[GOAL] Copy out exactly each line from the line with "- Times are" through the last line of the material below.

[DATASET SECTION]

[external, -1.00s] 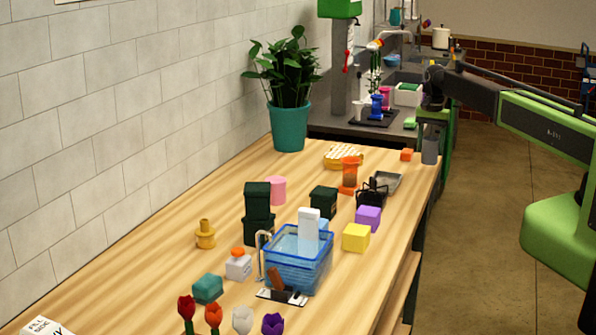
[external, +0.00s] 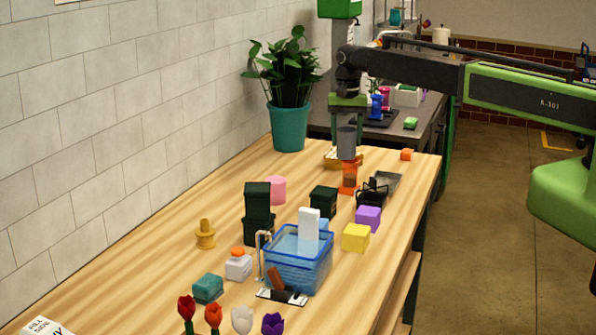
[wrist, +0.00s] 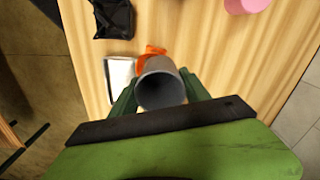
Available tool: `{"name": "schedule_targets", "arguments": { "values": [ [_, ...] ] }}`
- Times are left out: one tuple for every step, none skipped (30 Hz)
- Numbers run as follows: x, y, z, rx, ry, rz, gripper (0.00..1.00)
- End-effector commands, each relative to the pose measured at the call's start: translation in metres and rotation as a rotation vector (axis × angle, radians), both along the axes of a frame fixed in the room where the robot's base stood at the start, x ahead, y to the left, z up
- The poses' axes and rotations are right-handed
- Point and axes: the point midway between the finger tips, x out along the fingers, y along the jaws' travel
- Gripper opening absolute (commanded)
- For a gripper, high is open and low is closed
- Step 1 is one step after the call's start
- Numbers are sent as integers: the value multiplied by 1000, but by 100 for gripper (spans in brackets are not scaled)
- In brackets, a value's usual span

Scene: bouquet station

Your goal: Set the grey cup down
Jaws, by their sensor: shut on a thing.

[THE COMPLETED TASK]
- Times are left out: one tuple for every step, none skipped (30 Hz)
- Numbers run as follows: x, y, z, rx, ry, rz, gripper (0.00..1.00)
- End-effector commands, each relative to the pose measured at the call's start: translation in metres and rotation as a rotation vector (axis × angle, radians), both along the axes of a frame fixed in the room where the robot's base stood at the start, x ahead, y to the left, z up
- The poses' axes and rotations are right-handed
- Point and axes: the point midway between the finger tips, x out along the fingers, y along the jaws' travel
- Gripper opening absolute (commanded)
- For a gripper, high is open and low is closed
- Step 1 is one step after the call's start
- Numbers are sent as integers: the value multiplied by 1000, but by 100 for gripper (spans in brackets are not scaled)
- In brackets, a value's usual span

Scene: bouquet station

Your goal: Set the grey cup down
Jaws, by their sensor: shut on a thing.

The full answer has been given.